Limit involving power tower: $\lim\limits_{n\to\infty} \frac{n+1}n^{\frac n{n-1}^\cdots}$
Solution 1:
The sequence is given by:
$$a_1 = 2, a_n = \left(\frac{n+1}n\right)^{a_{n-1}}$$
Taking logs, we obtain:
$$\log a_n = a_{n-1} \log\left(1+\frac1n\right)$$
and it is easy to show that $\dfrac1{2n} \le \log\left(1+\frac1n\right) \le \dfrac1n$.
Now if we can show that $a_n$ is bounded, we are done by the Squeeze theorem (since then $\lim\limits_{n\to\infty} \log a_n = 0$, hence $\lim\limits_{n\to\infty} a_n = 1$).

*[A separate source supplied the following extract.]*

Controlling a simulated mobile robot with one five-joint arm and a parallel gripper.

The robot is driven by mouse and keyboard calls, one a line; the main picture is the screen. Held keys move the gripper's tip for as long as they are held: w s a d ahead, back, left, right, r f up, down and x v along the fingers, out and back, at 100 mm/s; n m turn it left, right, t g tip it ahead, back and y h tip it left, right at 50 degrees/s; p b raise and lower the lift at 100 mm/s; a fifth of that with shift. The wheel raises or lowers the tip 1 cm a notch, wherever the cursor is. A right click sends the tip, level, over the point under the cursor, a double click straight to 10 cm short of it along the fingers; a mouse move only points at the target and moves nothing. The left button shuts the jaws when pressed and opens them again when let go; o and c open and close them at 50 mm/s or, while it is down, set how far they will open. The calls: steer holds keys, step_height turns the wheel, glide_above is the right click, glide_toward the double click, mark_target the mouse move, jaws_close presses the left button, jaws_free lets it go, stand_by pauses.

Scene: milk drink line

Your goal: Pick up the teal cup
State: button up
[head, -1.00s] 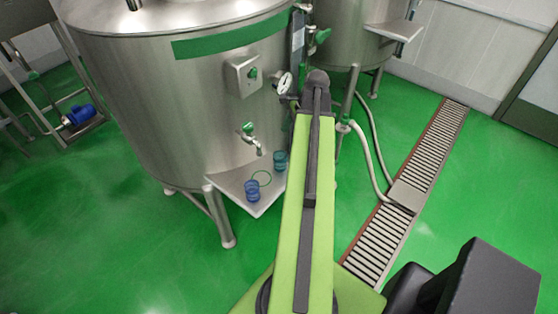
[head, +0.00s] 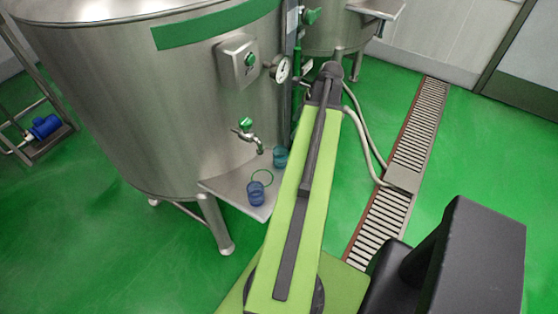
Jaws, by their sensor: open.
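The teal cup (head: 281,157) stands upright on the back part of a steel shelf (head: 228,184) on the front of the large tank. It is close to the left side of my green arm link. A blue cup (head: 256,194) stands nearer the front of the same shelf. A thin green ring (head: 262,177) marks the shelf between the two cups, below the tap (head: 247,132). I cannot make out my gripper's fingers in this view. My arm link rises in front of the shelf's right side.
The large steel tank (head: 170,100) stands behind the shelf, with a gauge (head: 282,69) on its right. A second tank (head: 330,35) is behind. Hoses (head: 368,135) run down to a floor drain (head: 415,130). Green floor is open at lower left and right.

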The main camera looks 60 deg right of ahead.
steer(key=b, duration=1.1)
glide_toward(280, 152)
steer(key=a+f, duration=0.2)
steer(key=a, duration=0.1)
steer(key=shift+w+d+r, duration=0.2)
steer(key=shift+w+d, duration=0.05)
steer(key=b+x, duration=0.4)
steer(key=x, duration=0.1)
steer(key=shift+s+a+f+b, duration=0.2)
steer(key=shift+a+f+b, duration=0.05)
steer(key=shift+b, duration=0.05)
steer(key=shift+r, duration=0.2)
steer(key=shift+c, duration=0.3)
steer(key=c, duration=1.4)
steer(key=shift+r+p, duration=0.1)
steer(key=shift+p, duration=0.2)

Obviously, $a_n \ge 0$ for all $n$. We prove inductively that $a_n \le e$. The basis is trivial: $a_1 = 2 \le e$. Suppose $a_{n-1} \le e$. By the above estimate, $\log a_n \le \dfrac en \le 1$ for $n \ge 3$. It remains to show that $a_2 \le e$:
$$a_2 = \left(\dfrac32\right)^2 = \dfrac94 \le e$$
In conclusion:
$$\lim_{n\to\infty} a_n = \lim_{n \to \infty} {\large\frac{n+1}{n}^{\frac{n}{n-1}^{\frac{n-1}{n-2}^{...}}}} = 1$$
Solution 2:
For $n\ge 1$, let $$a_n=\left(\frac{n+1}{n}\right)^{\frac{n}{n-1}^{\frac{n-1}{n-2}^{...}}}$$ where the tower stops when we reach $2/1=2$, so $a_1=2$ and $$a_{n+1}=\left(\frac{n+2}{n+1}\right)^{a_n}.$$
Note that each $a_n$ is (strictly) larger than $1$, and that the sequence is decreasing from $n=2$ on: First, $a_2=9/4>2>1.911>a_3$. Next, if $a_{n+1}<a_n$, then $$a_{n+2}=\left(\frac{n+3}{n+2}\right)^{a_{n+1}}<\left(\frac{n+2}{n+1}\right)^{a_{n+1}}<\left(\frac{n+2}{n+1}\right)^{a_n}=a_{n+1}. $$ Since the sequence is decreasing and bounded below by $1$, it follows that $\lim_n a_n=a$ exists, and satisfies $a\ge 1$.
It remains to argue that $a=1$. To see this, note that $a_{n+1}=b_n^{a_n}$, where $\displaystyle b_n=\frac{n+2}{n+1}$, so $a=\lim_n a_{n+1}=(\lim_n b_n)^{\lim_n a_n}=1^a=1$.